I'm new to Spark and Scala so I might have misunderstood some basic things here. I'm trying to train Sparks word2vec model on my own data. According to their documentation, one way to do this is
val input = sc.textFile("text8").map(line => line.split(" ").toSeq)
val word2vec = new Word2Vec()
val model = word2vec.fit(input)
The text8
dataset contains one line of many words, meaning that input
will become an RDD[Seq[String]]
.
After massaging my own dataset, which has one word per line, using different map
s etc. I'm left with an RDD[String]
, but I can't seem to be able to train the word2vec model on it. I tried doing input.map(v => Seq(v))

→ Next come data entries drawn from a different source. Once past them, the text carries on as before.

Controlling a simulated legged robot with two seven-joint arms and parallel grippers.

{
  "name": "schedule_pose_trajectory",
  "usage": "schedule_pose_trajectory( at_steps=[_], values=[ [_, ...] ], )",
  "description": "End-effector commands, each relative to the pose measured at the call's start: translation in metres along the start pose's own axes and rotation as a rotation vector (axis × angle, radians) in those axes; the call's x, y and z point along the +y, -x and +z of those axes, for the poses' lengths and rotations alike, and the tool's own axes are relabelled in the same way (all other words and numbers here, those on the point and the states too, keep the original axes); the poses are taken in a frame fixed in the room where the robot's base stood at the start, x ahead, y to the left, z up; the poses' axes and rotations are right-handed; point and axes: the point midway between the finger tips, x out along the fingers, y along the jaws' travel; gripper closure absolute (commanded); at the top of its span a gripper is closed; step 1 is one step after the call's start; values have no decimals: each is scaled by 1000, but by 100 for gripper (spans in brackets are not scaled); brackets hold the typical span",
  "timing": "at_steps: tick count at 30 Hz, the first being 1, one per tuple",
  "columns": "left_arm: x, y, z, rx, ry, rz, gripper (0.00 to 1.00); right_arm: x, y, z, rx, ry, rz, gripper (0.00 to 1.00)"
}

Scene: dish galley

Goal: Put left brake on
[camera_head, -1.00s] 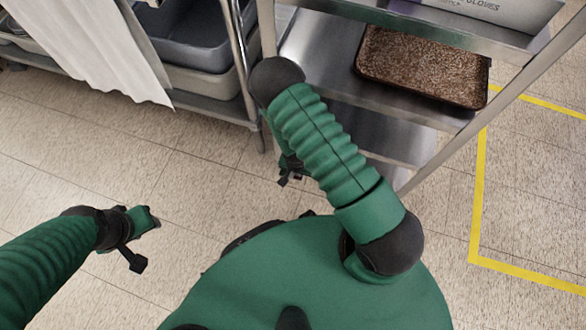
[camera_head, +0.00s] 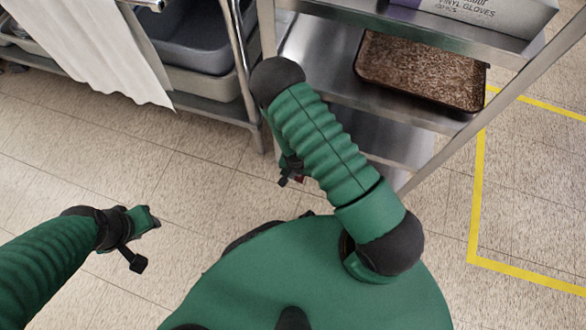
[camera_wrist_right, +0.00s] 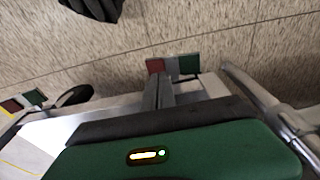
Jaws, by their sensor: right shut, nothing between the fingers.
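In the right wrist view a brake pedal with a red tab (camera_wrist_right: 155,65) and a green tab (camera_wrist_right: 189,65) lies at the tips of my right gripper (camera_wrist_right: 166,82). The fingers are shut and empty; I cannot tell whether they touch the pedal. A second red-and-green pedal (camera_wrist_right: 24,102) is at the left edge beside a dark caster wheel (camera_wrist_right: 76,96). In the head view my right gripper (camera_head: 288,180) is low beside the metal cart (camera_head: 437,112), partly hidden by my arm, with a speck of red beside it. My left gripper (camera_head: 142,240) hangs over bare floor, its jaws unclear.
The cart carries a brown-crusted tray (camera_head: 420,72) and a vinyl glove box (camera_head: 480,12). At the back left stands a rack with grey tubs (camera_head: 195,40) and a white cloth (camera_head: 90,45). Yellow tape (camera_head: 476,200) marks the floor at right. The floor at centre left is clear.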

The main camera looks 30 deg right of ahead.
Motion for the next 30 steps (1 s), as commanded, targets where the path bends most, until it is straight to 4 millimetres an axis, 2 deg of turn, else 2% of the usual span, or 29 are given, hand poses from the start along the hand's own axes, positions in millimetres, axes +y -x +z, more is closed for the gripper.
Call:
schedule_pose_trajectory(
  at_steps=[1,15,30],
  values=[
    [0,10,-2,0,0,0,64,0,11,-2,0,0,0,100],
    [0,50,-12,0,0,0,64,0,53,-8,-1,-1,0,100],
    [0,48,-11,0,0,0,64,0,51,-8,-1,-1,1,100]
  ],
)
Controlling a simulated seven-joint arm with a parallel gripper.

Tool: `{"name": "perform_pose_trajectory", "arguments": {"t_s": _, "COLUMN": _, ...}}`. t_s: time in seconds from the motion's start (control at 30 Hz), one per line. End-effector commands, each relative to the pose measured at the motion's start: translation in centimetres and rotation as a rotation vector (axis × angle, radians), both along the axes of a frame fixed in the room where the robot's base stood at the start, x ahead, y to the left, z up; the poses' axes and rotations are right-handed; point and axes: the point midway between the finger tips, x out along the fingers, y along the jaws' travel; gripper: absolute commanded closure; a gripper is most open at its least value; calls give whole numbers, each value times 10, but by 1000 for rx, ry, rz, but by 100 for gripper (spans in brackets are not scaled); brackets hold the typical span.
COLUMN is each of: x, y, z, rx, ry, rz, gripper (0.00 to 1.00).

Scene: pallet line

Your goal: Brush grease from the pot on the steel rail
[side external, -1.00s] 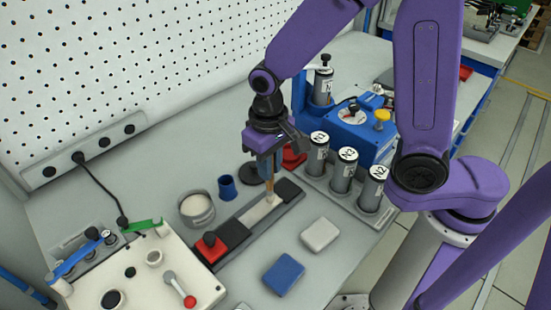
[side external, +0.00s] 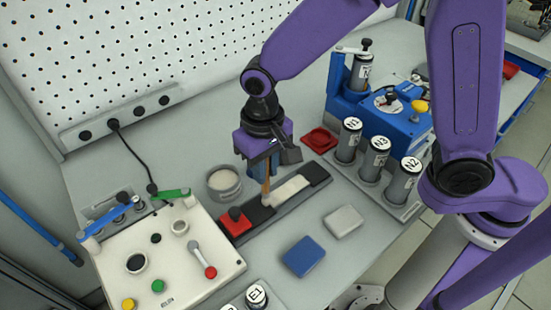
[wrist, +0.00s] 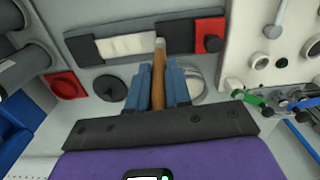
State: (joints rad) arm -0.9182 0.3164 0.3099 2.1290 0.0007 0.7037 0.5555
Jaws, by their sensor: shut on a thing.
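My gripper (side external: 262,172) is shut on the wooden handle of a brush (side external: 266,190), which points down. In the wrist view my gripper (wrist: 157,90) has its blue fingers on both sides of the brush (wrist: 158,70). The pale brush tip is over the rail, near the edge between its light steel strip (side external: 291,188) and a black section; I cannot tell whether it touches. The rail (side external: 262,214) also shows in the wrist view (wrist: 82,50). The grey pot (side external: 224,183) with cream-coloured grease stands behind the rail, left of my gripper; my finger partly hides the pot (wrist: 196,82) in the wrist view.
A red block with a black knob (side external: 235,224) is at the rail's left end. A control panel (side external: 165,262) is left, grey canisters (side external: 376,158) right, with a red dish (side external: 320,140) behind. A blue pad (side external: 303,256) and a pale pad (side external: 343,221) lie in front.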

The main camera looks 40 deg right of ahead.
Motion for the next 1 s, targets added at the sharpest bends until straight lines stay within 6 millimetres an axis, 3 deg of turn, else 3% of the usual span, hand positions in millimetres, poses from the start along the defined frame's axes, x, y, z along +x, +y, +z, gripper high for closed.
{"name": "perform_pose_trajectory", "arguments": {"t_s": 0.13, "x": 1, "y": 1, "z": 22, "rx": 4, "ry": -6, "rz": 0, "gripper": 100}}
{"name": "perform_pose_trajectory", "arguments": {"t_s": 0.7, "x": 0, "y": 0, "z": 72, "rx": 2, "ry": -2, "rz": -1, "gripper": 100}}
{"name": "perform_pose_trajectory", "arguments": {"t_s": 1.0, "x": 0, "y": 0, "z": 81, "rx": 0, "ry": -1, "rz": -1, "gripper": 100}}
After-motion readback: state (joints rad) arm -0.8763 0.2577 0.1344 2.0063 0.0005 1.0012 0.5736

which does actually give an RDD[Seq[String]]
, but that will give one sequence for each word, which I guess is totally wrong.
How can I wrap a sequence around my strings, or is there something else I have missed?
EDIT
So I kind of figured it out. From my clean
being an RDD[String]
I do val input = sc.parallelize(Seq(clean.collect().toSeq))
. This gives me the correct data structure (RDD[Seq[String]]
) to fit the word2vec model. However, running collect on a large dataset gives me out of memory error. I'm not quite sure how they intend the fitting to be done? Maybe it is not really parallelizable. Or maybe I'm supposed to have several semi-long sequences of strings inside and RDD, instead of one long sequence like I have now?